İskender Bayhan: CHP'nin manifestosu sermayeye restorasyon halka ütopya sunuyor
Gazeteci İskender Bayhan, CHP'nin 37. Olağan Kurultayı'nı ve ardından gelişen tartışmaları Gündem Özel'de değerlendirdi.
Gazeteci İskender Bayhan, CHP'nin 37. Olağan Kurultayı'nı ve ardından gelişen tartışmaları Zeliş Irmak'ın sunumuyla Gündem Özel'de değerlendirdi.
İskender Bayhan'ın değerlendirmelerinden satır başları şöyle:
CHP kurultayının gerçekleştiği koşullara bakınca, ‘gerekli ve önemli’ diye yorumlandı ağırlıklı olarak. Kongreye dair üç ana başlık altında tartışmalar şekillendi. Birisi 13 maddelik manifestoydu. İkincisi CHP parti içi muhalefetin tutumuydu. Üçüncüsü de ittifaklar konusuydu.

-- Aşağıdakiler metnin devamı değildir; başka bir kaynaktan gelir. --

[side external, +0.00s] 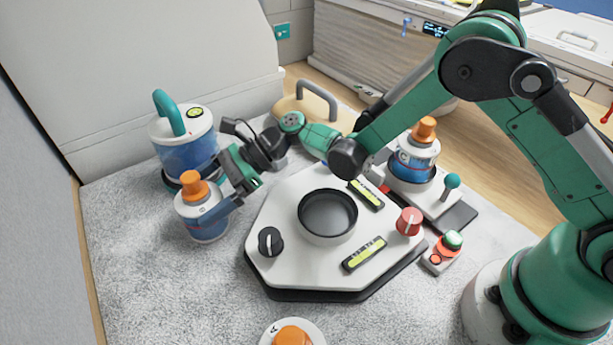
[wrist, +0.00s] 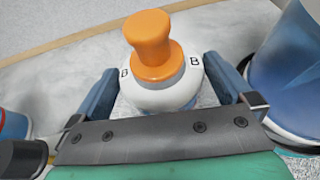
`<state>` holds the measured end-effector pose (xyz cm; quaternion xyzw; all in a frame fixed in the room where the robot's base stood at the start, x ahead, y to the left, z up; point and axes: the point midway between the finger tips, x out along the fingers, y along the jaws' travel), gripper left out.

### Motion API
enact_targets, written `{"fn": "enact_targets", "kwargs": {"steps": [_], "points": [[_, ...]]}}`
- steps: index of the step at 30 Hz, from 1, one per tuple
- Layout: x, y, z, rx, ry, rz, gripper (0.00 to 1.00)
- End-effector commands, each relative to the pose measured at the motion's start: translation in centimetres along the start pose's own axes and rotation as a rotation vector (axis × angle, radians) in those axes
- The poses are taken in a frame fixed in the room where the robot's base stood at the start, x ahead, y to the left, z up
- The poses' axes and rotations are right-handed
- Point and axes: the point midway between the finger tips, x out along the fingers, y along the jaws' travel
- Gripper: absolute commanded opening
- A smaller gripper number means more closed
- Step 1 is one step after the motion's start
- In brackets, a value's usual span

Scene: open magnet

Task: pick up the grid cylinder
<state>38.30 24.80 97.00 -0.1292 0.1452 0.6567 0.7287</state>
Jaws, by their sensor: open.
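A blue and white cylinder with an orange knob (side external: 205,222) stands on the grey surface at the left. In the wrist view, this cylinder (wrist: 160,92) carries the letter B on its white top. My gripper (side external: 215,205) is at this cylinder, and in the wrist view my gripper (wrist: 160,75) is open, with one blue finger on each side of the white top. Finger contact cannot be told. A similar cylinder marked C (side external: 413,162) stands at the right, and one marked A (side external: 292,335) is cut off at the bottom edge. No grid pattern shows on any of them.
A large blue canister with a teal handle (side external: 186,145) stands close behind the B cylinder; it fills the right of the wrist view (wrist: 290,65). A white hexagonal console (side external: 290,205) with a dark round well and knobs is to the right. Grey surface is clear at front left.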

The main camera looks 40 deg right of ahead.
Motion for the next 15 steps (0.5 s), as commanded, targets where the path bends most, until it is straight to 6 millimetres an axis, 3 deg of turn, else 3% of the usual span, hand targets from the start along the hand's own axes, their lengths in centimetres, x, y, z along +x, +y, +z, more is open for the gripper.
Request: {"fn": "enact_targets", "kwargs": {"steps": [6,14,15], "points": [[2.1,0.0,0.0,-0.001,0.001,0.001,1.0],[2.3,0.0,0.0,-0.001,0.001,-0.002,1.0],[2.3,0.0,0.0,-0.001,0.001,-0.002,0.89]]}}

CHP BİR ÜTOPYADAN SÖZ EDİYOR
13 maddelik beyanname yaklaşımı Kılıçdaroğlu ve parti yönetiminin aslında üçüncü çıkış. Sistemin restorasyonu açısından ciddi bir ihtiyaç olduğunu söylüyor. Sorunları ortaya koyuyor. Ancak çözümlere gelince gerçekçilikten uzaklaşıyor, bir ütopyadan söz ediyor. Çözüm önerilerinde nasıl olacak sorusunun cevabı bulunmuyor.

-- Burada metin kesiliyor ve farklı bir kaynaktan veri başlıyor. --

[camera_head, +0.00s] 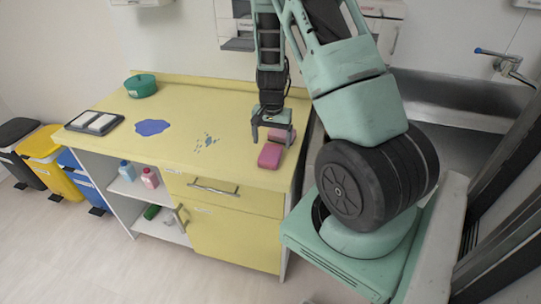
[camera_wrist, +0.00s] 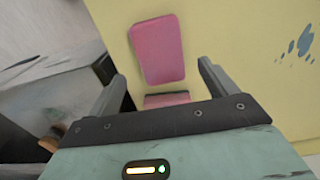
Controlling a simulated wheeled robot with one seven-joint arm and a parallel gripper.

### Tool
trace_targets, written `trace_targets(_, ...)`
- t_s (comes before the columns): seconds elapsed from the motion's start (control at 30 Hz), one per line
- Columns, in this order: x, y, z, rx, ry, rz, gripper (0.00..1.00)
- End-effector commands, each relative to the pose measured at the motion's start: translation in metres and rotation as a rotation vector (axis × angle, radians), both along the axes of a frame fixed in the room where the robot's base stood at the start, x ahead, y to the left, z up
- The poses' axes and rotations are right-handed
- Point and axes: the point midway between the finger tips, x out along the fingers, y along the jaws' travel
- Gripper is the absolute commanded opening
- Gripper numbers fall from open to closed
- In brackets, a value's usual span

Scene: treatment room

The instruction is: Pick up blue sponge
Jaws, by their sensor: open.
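I see no blue sponge in either view; the sponge-like blocks in view are pink. One pink block (camera_head: 270,155) lies on the yellow countertop (camera_head: 215,118) near its right front corner, and it also shows in the wrist view (camera_wrist: 158,50). A second pink block (camera_head: 283,135) is just behind it, partly hidden by my gripper (camera_head: 272,136). In the wrist view this second pink block (camera_wrist: 167,99) shows between the fingers of my gripper (camera_wrist: 160,76), cut off by the gripper body. My gripper is open, above the countertop. I cannot tell whether it touches the block.
A flat blue patch (camera_head: 152,127) and small blue splashes (camera_head: 206,141) mark the countertop. A green round container (camera_head: 140,86) and a dark tray (camera_head: 94,122) with white pads stand at left. Bottles (camera_head: 150,178) are on a shelf below. A sink (camera_head: 450,105) is at right.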

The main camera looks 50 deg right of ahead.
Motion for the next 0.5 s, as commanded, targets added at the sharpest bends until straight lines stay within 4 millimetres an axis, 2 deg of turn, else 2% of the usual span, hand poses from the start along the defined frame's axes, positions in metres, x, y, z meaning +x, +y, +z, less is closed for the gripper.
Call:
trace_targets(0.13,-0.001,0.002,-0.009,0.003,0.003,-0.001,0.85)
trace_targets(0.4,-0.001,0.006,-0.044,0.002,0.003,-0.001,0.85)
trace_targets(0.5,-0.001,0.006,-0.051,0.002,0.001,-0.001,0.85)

CHP hem dünyadaki uluslararası tekellerle barışık bir ekonomi politika izleyecek, hem Türkiye’deki kapitalistlerle sermayedarlarla barışık bir politika izleyecek, hem de işçilerin, emekçilerin, üretici köylülerin, esnafların, ezilen sömürülen halk kesimlerinin çıkarlarını koruyacak bir program izleyecek. Burjuvazinin iktidara geldiği zamandan bu yana en büyük ütopyalardan birini tekrar etmiş oluyor.

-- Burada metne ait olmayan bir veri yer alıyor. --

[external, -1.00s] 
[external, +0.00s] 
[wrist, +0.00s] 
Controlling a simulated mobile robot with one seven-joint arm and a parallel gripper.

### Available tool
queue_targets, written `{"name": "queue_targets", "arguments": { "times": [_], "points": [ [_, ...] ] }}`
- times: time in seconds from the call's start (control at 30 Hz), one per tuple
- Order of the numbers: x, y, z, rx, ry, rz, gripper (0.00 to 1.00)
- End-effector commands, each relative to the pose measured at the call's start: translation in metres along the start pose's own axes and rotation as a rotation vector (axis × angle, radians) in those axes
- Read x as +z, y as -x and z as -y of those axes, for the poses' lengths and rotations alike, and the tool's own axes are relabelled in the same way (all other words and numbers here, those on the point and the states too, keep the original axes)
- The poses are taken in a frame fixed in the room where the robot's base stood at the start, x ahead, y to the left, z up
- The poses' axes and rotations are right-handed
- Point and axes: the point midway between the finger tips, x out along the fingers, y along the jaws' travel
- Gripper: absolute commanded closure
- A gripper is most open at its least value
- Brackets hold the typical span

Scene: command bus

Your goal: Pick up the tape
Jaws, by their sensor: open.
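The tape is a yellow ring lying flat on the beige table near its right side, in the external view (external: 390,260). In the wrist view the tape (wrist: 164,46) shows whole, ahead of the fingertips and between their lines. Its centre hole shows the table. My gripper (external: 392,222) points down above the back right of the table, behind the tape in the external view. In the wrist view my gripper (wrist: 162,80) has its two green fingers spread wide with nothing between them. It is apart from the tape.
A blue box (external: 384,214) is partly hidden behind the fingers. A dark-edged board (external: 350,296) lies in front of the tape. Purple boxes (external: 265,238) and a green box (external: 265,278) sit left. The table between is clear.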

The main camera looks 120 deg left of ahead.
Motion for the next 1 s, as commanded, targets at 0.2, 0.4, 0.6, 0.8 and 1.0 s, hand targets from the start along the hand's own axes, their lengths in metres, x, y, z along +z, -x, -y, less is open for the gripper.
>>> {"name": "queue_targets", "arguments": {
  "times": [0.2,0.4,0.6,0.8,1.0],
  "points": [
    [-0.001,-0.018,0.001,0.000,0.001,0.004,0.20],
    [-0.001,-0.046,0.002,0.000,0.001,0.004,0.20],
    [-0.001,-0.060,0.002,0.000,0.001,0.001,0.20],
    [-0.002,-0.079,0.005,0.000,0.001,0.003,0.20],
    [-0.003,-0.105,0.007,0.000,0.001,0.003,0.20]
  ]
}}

Kuvvetler ayrılığından bahsediyor, yasama, yürütme yargının bağımsız olması… Bu 400 yıllık bir ütopya. Daha olan yer görmedik.
Sermaye için restorasyon programı ama halk kitleleri açısından tam bir ütopya ile karşı karşıyayız. İşçiler emekçiler iktidara gelir ama Kılıçdaroğlu’nun söylediği gibi bir sistem kurulmaz bu memlekette.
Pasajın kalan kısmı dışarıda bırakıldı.